● **WRITTEN PROBLEM**:
All of the material below is to be restated word for word, apart from the pictures.
==================================================
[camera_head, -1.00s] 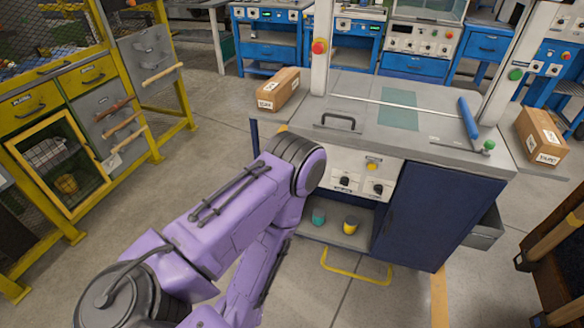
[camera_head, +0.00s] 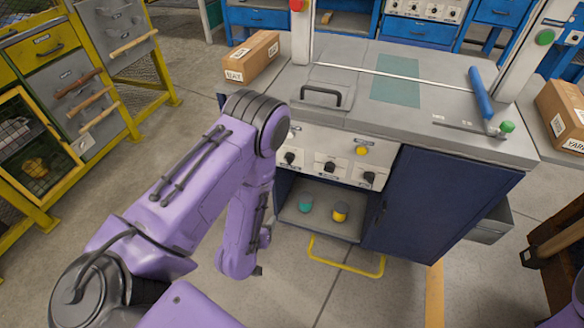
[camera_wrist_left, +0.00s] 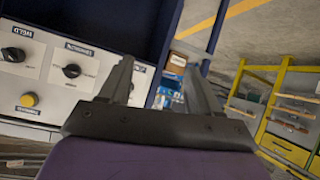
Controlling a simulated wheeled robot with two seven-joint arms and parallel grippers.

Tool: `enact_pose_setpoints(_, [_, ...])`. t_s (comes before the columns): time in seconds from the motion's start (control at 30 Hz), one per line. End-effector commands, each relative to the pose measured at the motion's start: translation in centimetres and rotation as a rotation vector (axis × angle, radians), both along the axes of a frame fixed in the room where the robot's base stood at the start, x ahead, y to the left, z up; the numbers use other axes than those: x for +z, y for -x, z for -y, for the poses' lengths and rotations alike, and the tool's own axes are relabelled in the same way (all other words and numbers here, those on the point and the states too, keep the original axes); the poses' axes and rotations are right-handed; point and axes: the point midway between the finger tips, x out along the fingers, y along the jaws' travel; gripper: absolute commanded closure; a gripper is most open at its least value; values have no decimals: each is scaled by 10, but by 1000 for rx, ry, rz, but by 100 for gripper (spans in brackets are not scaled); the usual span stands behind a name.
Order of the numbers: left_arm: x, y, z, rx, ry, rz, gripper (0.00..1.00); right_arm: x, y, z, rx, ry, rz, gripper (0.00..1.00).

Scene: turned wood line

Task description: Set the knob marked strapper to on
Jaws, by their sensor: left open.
==================================================
● **TASK OUTPUT**:
[camera_head, -1.00s] 
[camera_head, +0.00s] 
[camera_wrist_left, +0.00s] 
Controlling a simulated wheeled robot with two seven-joint arms and parallel grippers.

Tool: `enact_pose_setpoints(_, [_, ...])`. t_s (comes before the columns): time in seconds from the motion's start (control at 30 Hz), one per line. End-effector commands, each relative to the pose measured at the motion's start: translation in centimetres and rotation as a rotation vector (axis × angle, radians), both along the axes of a frame fixed in the room where the robot's base stood at the start, x ahead, y to the left, z up; the numbers use other axes than those: x for +z, y for -x, z for -y, for the poses' lengths and rotations alike, and the tool's own axes are relabelled in the same way (all other words and numbers here, those on the point and the states too, keep the original axes); the poses' axes and rotations are right-handed; point and axes: the point midway between the finger tips, x out along the fingers, y along the jaws' travel; gripper: absolute commanded closure; a gripper is most open at its least value; values have no decimals: each is scaled by 10, but by 1000 for rx, ry, rz, but by 100 for gripper (spans in brackets are not scaled); the usual span stands behind a name.
Order of the numbers: left_arm: x, y, z, rx, ry, rz, gripper (0.00..1.00); right_arm: x, y, z, rx, ry, rz, gripper (0.00..1.00).

Scene: turned wood line

Task description: Set the knob marked strapper to on
Jaws, by their sensor: left open.

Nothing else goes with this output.